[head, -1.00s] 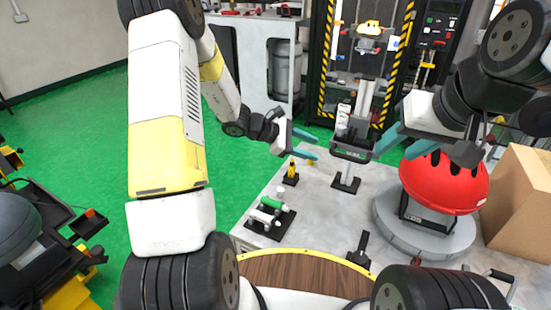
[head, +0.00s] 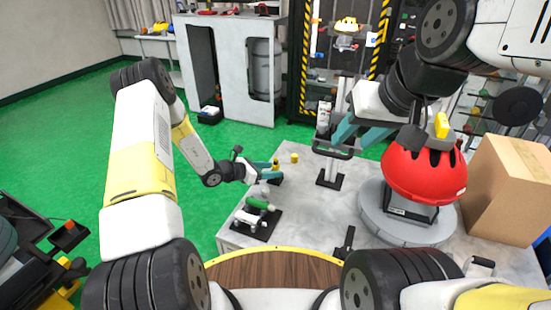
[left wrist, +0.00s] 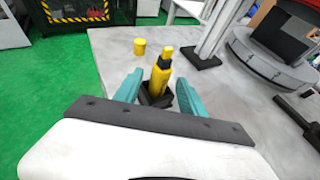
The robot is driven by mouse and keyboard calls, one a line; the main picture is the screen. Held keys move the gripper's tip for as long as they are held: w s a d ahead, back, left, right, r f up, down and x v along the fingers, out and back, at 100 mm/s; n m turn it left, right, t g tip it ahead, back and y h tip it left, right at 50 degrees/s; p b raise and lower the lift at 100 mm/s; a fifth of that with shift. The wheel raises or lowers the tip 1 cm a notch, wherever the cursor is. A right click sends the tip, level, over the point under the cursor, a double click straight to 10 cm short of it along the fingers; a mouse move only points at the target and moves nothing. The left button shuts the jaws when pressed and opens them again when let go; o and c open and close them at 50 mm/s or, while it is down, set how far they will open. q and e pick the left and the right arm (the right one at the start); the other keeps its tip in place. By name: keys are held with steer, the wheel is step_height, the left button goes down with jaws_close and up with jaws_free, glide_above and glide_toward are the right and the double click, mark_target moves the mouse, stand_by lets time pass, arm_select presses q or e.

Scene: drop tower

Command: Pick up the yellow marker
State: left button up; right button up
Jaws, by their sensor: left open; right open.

★ ★ ★ ★

> YOUR INSTRUCTIONS: Go through the material above and print all of it exactly, except the pictures.

> REPLY TO THE EXERCISE:
[head, -1.00s] 
[head, +0.00s] 
[left wrist, +0.00s] 
The robot is driven by mouse and keyboard calls, one a line; the main picture is the screen. Held keys move the gripper's tip for as long as they are held: w s a d ahead, back, left, right, r f up, down and x v along the fingers, out and back, at 100 mm/s; n m turn it left, right, t g tip it ahead, back and y h tip it left, right at 50 degrees/s; p b raise and lower the lift at 100 mm/s; a fifth of that with shift. The wheel raises or lowers the tip 1 cm a notch, wherever the cursor is. A right click sends the tip, level, over the point under the cursor, a double click straight to 10 cm short of it along the fingers; a mouse move only points at the target and moves nothing. The left button shuts the jaws when pressed and opens them again when let go; o and c open and close them at 50 mm/s or, while it is down, set how far they will open. q and e pick the left and the right arm (the right one at the start); the other keeps its tip in place. By name: keys are held with steer, the wheel is step_height, the left button goes down with jaws_close and up with jaws_free, glide_above and glide_toward are the right and the double click, mark_target moves the mouse, stand_by lets time pass, arm_select presses q or e.

Scene: drop tower

Command: Pick up the yellow marker
State: left button up; right button up
Jaws, by their sensor: left open; right open.

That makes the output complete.